Happy days for comic

Chappelle's TV fame leads to concert gig

September 04, 2004|By Robert Lloyd | Robert Lloyd,LOS ANGELES TIMES

This is Dave Chappelle's year - "the best year of my career, by far," he says in his new concert special, For What It's Worth, premiering tonight at 9 on Showtime.

He's just signed a new contract reported to be worth as much as $50 million with Comedy Central, home to his Emmy-nominated Chappelle's Show; the DVD of his show's first season has sold more than 1.5 million copies; and he's set to make movies for Paramount - corporate sibling to Showtime and Comedy Central in the big happy family called Viacom, not at all coincidentally.

That is a lot of money, but it's no easy job making people laugh, let alone millions of them. Just standing up in front of a crowd with nothing but a microphone to protect you is hard enough, even with prepared remarks. Comedy is the least protected of the stage arts - and the comic knows immediately and absolutely when he's dying.
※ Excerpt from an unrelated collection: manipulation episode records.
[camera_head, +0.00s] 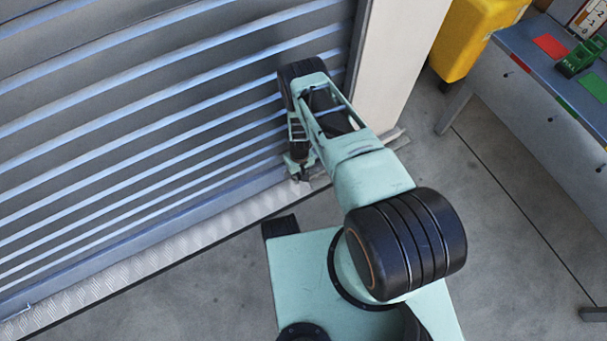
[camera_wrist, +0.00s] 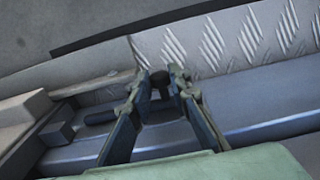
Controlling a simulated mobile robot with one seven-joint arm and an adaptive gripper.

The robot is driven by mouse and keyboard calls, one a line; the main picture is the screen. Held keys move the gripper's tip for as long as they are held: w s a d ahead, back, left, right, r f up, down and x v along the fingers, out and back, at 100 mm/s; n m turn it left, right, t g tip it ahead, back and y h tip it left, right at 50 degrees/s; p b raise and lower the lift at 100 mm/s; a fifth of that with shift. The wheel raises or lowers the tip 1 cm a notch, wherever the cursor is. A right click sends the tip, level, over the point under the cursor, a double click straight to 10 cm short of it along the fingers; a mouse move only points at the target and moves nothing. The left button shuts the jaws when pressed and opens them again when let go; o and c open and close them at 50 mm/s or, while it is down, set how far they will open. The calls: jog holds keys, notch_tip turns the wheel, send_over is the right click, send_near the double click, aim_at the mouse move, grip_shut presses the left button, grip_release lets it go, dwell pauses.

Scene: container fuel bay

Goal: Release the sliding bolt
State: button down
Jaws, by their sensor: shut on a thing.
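In the wrist view the sliding bolt's dark knob (camera_wrist: 160,77) sits between the fingertips of my gripper (camera_wrist: 159,84), which is shut on it. A dark bar end (camera_wrist: 100,117), seemingly the bolt's rod, shows left of the fingers beside a small grey block (camera_wrist: 57,133). The rest of the bolt is hidden behind my fingers. In the head view my gripper (camera_head: 298,174) reaches down to the lower right corner of the slatted shutter (camera_head: 130,115). The bolt is too small and covered to make out there.
A pale post (camera_head: 395,70) stands just right of the shutter. A ribbed metal sill (camera_head: 130,270) runs along its foot. A yellow bin (camera_head: 475,35) and a blue-topped bench (camera_head: 540,65) stand at the upper right. Grey floor (camera_head: 530,210) is open on the right.

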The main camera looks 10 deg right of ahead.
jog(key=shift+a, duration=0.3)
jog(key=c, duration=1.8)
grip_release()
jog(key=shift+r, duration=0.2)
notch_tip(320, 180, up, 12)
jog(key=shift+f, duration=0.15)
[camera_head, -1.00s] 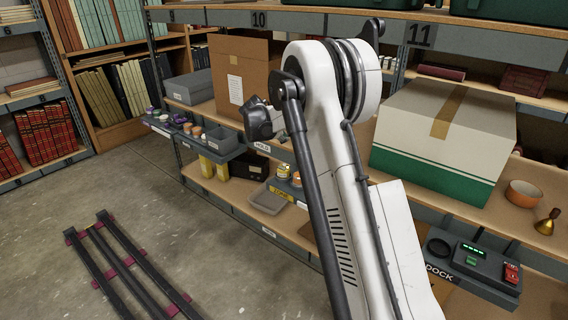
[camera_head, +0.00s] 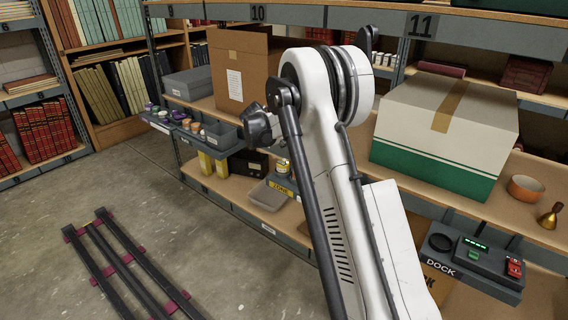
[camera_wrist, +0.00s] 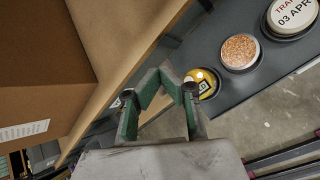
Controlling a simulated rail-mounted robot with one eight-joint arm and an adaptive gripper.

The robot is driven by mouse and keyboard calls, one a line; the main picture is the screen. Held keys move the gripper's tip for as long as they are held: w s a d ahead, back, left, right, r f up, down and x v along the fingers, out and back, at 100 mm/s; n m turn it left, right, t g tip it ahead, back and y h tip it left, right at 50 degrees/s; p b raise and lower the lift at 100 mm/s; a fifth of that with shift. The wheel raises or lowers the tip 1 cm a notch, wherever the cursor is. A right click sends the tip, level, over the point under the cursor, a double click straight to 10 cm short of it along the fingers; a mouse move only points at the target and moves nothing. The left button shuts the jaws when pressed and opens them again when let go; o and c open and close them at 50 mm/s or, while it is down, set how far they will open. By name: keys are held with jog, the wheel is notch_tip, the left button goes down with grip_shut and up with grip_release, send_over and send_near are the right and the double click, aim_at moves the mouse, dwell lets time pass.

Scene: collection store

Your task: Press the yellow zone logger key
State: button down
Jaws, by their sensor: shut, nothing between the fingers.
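My gripper (camera_wrist: 166,78) shows in the wrist view with its green-grey fingers drawn together and nothing between them. Just right of the fingertips, a round yellow piece with a dark mark (camera_wrist: 207,83) is partly covered by a finger; I cannot tell whether it is the logger key. In the head view a yellow ZONE label (camera_head: 282,189) fronts a small unit on the lower shelf, with a yellow item (camera_head: 283,166) above it, close to my arm. No key can be made out there. My arm hides the gripper in the head view.
In the wrist view, an orange-speckled round piece (camera_wrist: 240,51) and a white lid (camera_wrist: 292,15) sit on the grey surface. In the head view, a brown carton (camera_head: 239,70), a green-and-white box (camera_head: 447,130) and the DOCK unit (camera_head: 475,265) line the shelves. The left floor holds rails (camera_head: 125,262).

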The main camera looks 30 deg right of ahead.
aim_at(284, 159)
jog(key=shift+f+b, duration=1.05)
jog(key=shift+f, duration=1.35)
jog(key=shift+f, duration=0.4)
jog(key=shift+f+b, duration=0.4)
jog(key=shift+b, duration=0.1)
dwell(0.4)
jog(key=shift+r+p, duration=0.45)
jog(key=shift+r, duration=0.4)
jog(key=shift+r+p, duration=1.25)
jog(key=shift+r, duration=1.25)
Chappelle's comedy can be hit-and-miss, not so much in that it varies in quality (though inevitably it does), but because he roots around in subjects that make people uncomfortable. What some call edgy, others find overreaching.

At the same time, Chappelle is at a point now where he can't not succeed - he's achieved comedic critical mass. His self-selected audience is primed to laugh; they are his before he opens his mouth. (Which means that as an artist he has to think twice as hard about his material.) The son of a Unitarian minister, and himself a family man who makes his home in an Ohio farmhouse, Chappelle has a bearing that is sort of soft-street - he's hip but not hard, which allows for his considerable crossover appeal. (You don't get $50 million out of Viacom without crossover appeal.) The audience - the performance was filmed at San Francisco's Fillmore Auditorium - is a carousel of color and seems happy to laugh at itself as well as at others. And Chappelle leaves no stereotype unturned.

He begins, as traveling monologists will, with some local color (gays in the Castro, Birkenstocks, addicts at Starbucks "smoking crack and drinking coffee ... talking politics," San Francisco being mellow because - I paraphrase - all the black people are in Oakland), then moves on to Asians. He says he can't tell them apart.

"Some people say all black people look alike. We don't get bent out of shape. We just normally call these people ... policemen."

He advises his audience to stop worshiping celebrities. "I'll say anything," he says. "I've done commercials for Coke and Pepsi. ... All I know is Pepsi paid me most recently ... So: Tastes better."

Defending Bill Cosby's right to a controversial opinion, he notes, "I spoke at my old high school and I told them kids straight up: If you kids are serious about making it out of this ghetto, you got to focus. You got to stop blaming white people for your problems. And you got to learn how to ... rap! Or play basketball! ... You're trapped. ... You got to get to entertaining those white folks."

Yet there are perils to fame. On Michael Jackson: "Just remember when you look at that thing that he calls his face, that he did that for you somehow. Somehow he thought, 'Maybe it'll help. Maybe people will like me more if I turn myself into a white ghoulish-like creature.' ... He did it for you."

Chappelle's plan is somewhat less surgical.

"Keep watching me," he says by way of goodbye. "I'm going to try to make it interesting."

The Los Angeles Times is a Tribune Publishing newspaper.


What: Dave Chappelle: For What It's Worth

Where: Showtime

When: 9-10 tonight

In brief: Chappelle takes his popularity and controversial comedy to San Francisco's Fillmore Auditorium.